My only hope is for reliance on and prevalence of such unavoidable system to decrease, not increase. Knowing capitalism's history and overall trajectory, this is highly unlikely, but a man can dream.

Five Recommendations

  • The Way Home — Someone at Hallmark (yes, the channel for "smooth-brain" content, as my wife calls it) greenlit a rather compelling episodic TV show about a pond in Canada that sends certain people who fall in it back in time. As goofy as it sounds on paper, the show is actually quite beautiful and often very un-Hallmark. There's attempted murder, genderqueer characters, trafficking of illicit materials, and death. Andie MacDowell's in it. Need I say more?
  • Fantasy of a Broken Heart — "AFV" — This may end up being my favorite song of the year. It's somewhere between the Arcade Fire, Ween, Beat Happening, and Broken Social Scene. It's catchy as hell and a bit all over the place, but in best way possible. Also, it has a zither and violin. (Apple Music) (Spotify)
  • MorgenI wrote about this in depth on LinkedIn, but it's a fantastic visual representation of how my brain perceives time and to-dos. There's nothing else quite like it.

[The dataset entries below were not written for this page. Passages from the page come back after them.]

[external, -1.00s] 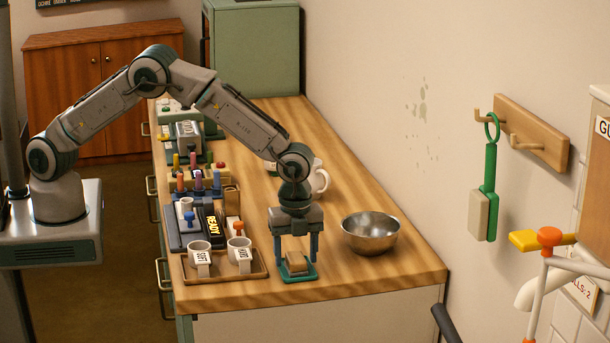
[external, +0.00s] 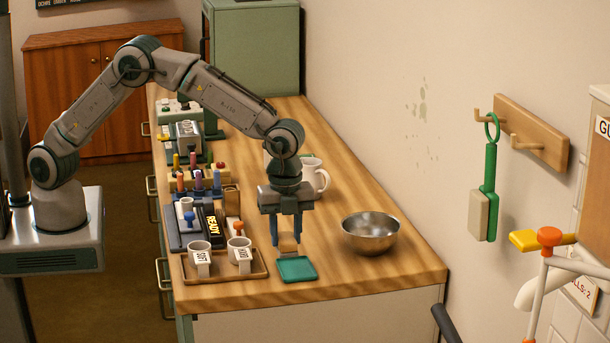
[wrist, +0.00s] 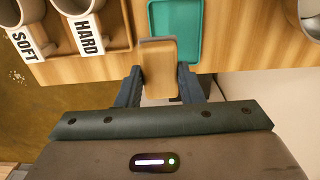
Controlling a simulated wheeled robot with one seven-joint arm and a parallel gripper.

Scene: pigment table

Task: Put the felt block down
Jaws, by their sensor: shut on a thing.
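The felt block (wrist: 160,70) is tan with a grey edge and sits between my gripper's fingers. My gripper (external: 286,248) is shut on it and holds it above the counter, behind the green tray (external: 297,269) in the external view. In the external view the block (external: 287,243) is partly hidden by the fingers. In the wrist view the green tray (wrist: 187,32) lies beyond the block, bare where it shows, and the block covers part of its near left side.
A wooden tray (external: 225,280) with cups labelled SOFT and HARD stands left of the green tray. A metal bowl (external: 370,234) stands to the right. A white mug (external: 314,176) is behind my gripper. Counter between bowl and front edge is clear.

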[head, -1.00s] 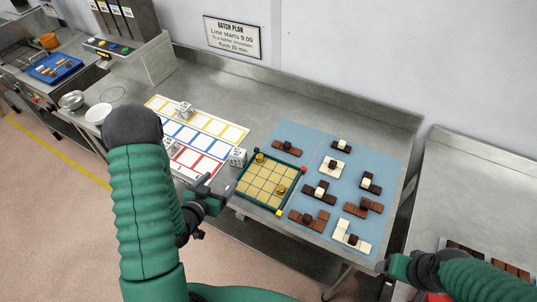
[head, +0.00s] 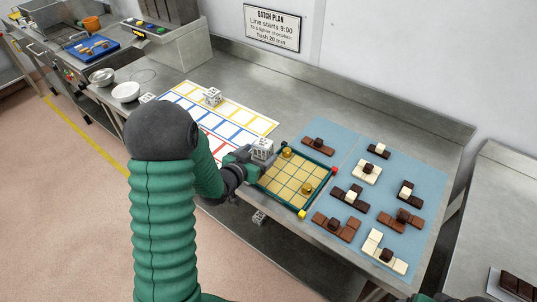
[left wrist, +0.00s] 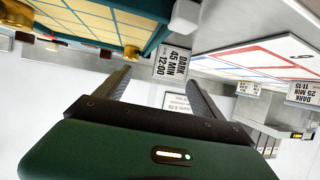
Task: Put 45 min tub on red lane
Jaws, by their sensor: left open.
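A white tub (head: 262,148) stands beside the near end of the lane sheet, by the corner of the gold-squared tray. In the left wrist view, a tub (left wrist: 172,62) labelled dark, 45 min, 12:00 appears beyond my fingers, between their lines. My left gripper (head: 243,160) is open and empty, reaching toward the tub from its near side. Its fingers also show in the left wrist view (left wrist: 155,88). The red lane (head: 222,149) is the nearest lane, partly hidden by my left arm. Another tub (left wrist: 303,92) reads dark, 25 min, 11:15.
A tub (head: 213,97) stands on the far lanes and another (head: 147,98) at the sheet's left end. The gold tray (head: 285,178) and blue mat (head: 345,155) with chocolate pieces lie to the right.

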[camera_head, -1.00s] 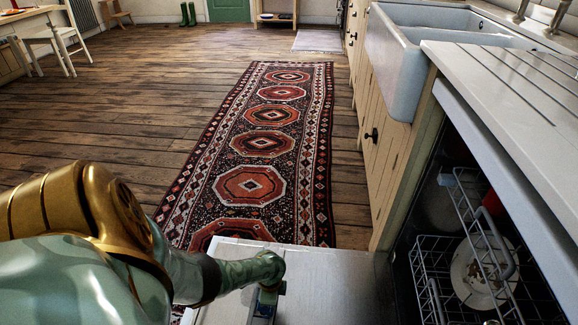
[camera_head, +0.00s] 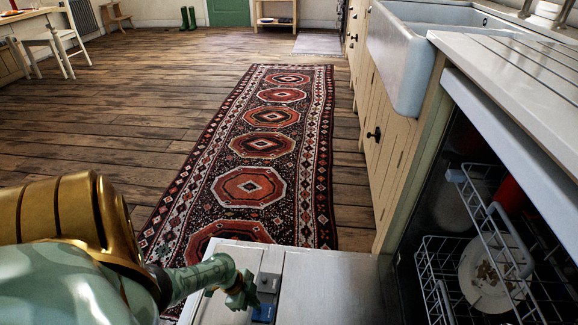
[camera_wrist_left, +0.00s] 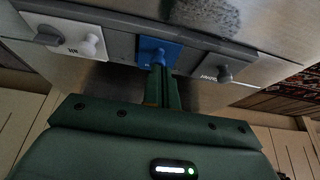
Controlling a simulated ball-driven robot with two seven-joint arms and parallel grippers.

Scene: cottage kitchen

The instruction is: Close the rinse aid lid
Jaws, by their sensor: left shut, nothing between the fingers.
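The dispenser on the inner face of the lowered dishwasher door carries a blue lid (camera_head: 263,313), which shows clearly in the left wrist view (camera_wrist_left: 150,48). I take it for the rinse aid lid, but its lettering is too small to read. I cannot tell whether it is fully flush. My left gripper (camera_head: 240,299) is just left of it in the head view. In the wrist view the left fingers (camera_wrist_left: 162,80) are shut and empty, with their tips at the blue lid's lower edge; contact is unclear. The right gripper is out of view.
A white knobbed lid (camera_wrist_left: 75,39) and a grey lid (camera_wrist_left: 215,68) flank the blue one. The dishwasher door (camera_head: 330,285) lies open. A wire rack (camera_head: 440,268) with a dirty plate (camera_head: 488,280) stands in the machine at right. A patterned rug (camera_head: 262,150) lies beyond.

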  • Small Things Like These by Claire Keegan — I've been reading a ton of modern Irish lit, and this is among my favorites. You can finish it in about an hour or two, and a movie adaptation is out later this year.
  • Charred brussels sprouts with sweet chili sauce and a hint of lemon — I had this dish at an otherwise pretty dismal happy hour at SXSW a few weeks back. It has since replaced a bagel with lox and cream cheese as my favorite food of all time, and the entire recipe is in the name (save for some oil and a little flake salt).